[Data extracted from a collection]
↓↓↓
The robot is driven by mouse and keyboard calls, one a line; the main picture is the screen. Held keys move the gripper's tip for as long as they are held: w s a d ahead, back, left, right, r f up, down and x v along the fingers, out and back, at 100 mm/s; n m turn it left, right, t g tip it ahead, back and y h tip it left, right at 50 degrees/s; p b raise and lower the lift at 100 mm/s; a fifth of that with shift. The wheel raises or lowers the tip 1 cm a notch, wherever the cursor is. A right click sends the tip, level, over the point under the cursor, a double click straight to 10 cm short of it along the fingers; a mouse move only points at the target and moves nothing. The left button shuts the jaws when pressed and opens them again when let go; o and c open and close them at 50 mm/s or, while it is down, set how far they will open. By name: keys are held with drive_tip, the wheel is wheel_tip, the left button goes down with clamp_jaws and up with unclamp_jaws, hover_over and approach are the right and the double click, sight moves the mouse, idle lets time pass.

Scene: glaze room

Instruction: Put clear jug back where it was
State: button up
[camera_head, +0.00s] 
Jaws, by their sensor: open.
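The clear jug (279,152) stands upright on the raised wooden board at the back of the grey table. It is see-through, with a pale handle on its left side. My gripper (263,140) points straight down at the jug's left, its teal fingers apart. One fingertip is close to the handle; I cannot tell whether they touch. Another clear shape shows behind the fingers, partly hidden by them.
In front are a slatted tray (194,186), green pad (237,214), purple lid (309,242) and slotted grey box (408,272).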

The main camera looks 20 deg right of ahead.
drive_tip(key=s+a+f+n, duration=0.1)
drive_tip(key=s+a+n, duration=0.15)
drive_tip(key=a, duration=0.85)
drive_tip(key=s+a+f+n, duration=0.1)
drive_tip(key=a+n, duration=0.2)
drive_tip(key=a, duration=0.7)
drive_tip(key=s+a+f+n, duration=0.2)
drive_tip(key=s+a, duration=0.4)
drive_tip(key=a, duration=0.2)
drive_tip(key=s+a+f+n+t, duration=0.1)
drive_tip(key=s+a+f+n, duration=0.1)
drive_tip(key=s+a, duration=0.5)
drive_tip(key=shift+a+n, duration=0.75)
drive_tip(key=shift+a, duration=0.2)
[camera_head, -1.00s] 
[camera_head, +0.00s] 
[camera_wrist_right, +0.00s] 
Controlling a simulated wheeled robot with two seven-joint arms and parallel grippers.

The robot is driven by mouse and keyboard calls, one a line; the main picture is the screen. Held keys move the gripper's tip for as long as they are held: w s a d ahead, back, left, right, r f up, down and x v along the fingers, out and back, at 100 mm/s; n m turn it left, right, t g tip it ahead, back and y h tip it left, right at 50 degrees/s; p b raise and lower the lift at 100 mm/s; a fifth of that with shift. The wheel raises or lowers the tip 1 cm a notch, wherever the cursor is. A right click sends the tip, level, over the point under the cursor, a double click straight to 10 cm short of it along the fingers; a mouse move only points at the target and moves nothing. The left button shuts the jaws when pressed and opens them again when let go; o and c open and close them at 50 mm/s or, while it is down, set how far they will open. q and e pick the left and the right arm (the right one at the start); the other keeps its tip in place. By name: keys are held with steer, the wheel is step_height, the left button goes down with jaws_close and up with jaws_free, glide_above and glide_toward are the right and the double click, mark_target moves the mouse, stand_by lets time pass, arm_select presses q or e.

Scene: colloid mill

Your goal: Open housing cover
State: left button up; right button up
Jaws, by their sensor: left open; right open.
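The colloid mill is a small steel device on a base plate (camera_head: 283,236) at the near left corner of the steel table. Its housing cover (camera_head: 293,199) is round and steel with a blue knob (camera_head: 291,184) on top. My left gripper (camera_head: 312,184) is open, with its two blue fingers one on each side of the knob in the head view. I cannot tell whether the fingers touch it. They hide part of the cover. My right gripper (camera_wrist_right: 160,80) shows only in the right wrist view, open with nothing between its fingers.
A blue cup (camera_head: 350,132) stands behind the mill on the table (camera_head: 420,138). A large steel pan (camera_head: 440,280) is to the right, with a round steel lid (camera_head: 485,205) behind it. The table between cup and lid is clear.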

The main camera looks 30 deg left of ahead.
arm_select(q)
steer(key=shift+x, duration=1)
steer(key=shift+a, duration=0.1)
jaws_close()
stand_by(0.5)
↑↑↑
Filter the data, keeping only the lines that contain "State".

:: Answer for the task ::
State: button up
State: left button up; right button up

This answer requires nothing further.